La novela que aquí reseñamos, La frontera de Dios,
obtuvo el Premio Nadal en 1956. Es una obra encantadora que nos saca muchas
sonrisas, mientras nos interpela sobre un tema importantísimo de la vida
espiritual: la peligrosa tibieza.
Urgidos de un milagro
Esta ficción ocurre en los años cincuenta y comienza con una
situación límite. Los habitantes de un pueblecito español, llamado Torre de
Muza, tienen un grave problema y no
hay manera de solucionarlo con recursos humanos. Así las cosas, no les ha
quedado más remedio que acudir a Dios y pedirle un
milagro.
Todo el pueblo se ha reunido al pie de la laguna seca, bajo un sol
inclemente, para rogar al Padre del cielo: «Que llueva, que
llueva».
Hace meses que soportan una terrible sequía y les
urge un aguacero, porque, de lo contrario, toda la cosecha de uvas y cereales
se perderá.
Están de rodillas, delante de la cruz quebrada. Hasta hace unos
días, allí se alzaba una cruz de piedra, que era
la insignia del pueblo, pero cualquier día amaneció en el suelo, partida en
tres pedazos. Nadie supo cómo sucedió, pero la misma gente de Torre decía que
«…había caído empujada por los pecados del pueblo».
Locura colectiva
«Señor, tened misericordia de nosotros… Mándanos la lluvia», dice
quien dirige la oración colectiva, y todo el pueblo, arrodillado, repite.

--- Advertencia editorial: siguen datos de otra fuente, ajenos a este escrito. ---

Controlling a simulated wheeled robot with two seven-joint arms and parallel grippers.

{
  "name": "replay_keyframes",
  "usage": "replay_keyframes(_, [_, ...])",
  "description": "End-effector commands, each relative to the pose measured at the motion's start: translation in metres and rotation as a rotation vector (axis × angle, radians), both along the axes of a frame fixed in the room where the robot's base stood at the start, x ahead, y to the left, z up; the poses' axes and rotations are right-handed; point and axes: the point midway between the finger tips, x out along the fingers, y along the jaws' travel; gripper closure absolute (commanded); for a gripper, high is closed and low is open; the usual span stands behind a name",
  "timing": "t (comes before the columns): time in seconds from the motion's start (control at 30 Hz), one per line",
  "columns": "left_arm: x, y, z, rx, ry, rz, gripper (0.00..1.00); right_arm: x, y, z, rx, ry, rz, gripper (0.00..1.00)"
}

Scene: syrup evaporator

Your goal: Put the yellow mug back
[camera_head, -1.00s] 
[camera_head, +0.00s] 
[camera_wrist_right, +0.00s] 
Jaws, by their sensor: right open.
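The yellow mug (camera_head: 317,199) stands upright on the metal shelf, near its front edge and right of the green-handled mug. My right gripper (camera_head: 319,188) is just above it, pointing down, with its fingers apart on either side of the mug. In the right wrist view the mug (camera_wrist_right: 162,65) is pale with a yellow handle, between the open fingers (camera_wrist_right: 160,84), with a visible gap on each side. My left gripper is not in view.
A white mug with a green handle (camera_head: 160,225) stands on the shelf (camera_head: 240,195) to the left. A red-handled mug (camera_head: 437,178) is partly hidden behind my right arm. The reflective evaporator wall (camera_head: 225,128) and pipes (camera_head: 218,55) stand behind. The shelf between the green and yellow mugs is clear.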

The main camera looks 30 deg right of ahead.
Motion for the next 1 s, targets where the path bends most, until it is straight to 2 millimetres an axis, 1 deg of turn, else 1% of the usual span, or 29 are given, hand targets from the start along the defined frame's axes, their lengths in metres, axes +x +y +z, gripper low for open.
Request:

Lo llamativo es que la oración no es liderada por el párroco del
pueblo. Es un joven
quien los guía, y, además, dice estar allí en contra de su
voluntad.
Pero, adicionalmente, en medio de la oración reparte regaños con
mucha autoridad: «Queréis que llueva en vuestras viñas solo para emborracharos…
cuando se mueren de hambre vuestros hijos os acordáis de Dios» (Pág. 12).
La situación es muy tensa. Las rogativas del gentío suben al cielo en medio del sofoco,
el miedo y la vergüenza. Se presiente que algo grande
ocurrirá en cualquier momento…
Entonces, en medio de los padrenuestros y las avemarías sucede lo
inimaginable: las piedras que estaban en el suelo, lentamente se juntan, y,
ante la mirada atónita de todos, la
cruz rota se recompone sola, y se erige en su puesto. ¡Milagro!
La gente llora, se abraza, y trata de tocar la cruz, en medio de
un griterío ensordecedor. No era para menos. Dios se ha manifestado de manera
extraordinaria, ha bajado a Torre de Muza.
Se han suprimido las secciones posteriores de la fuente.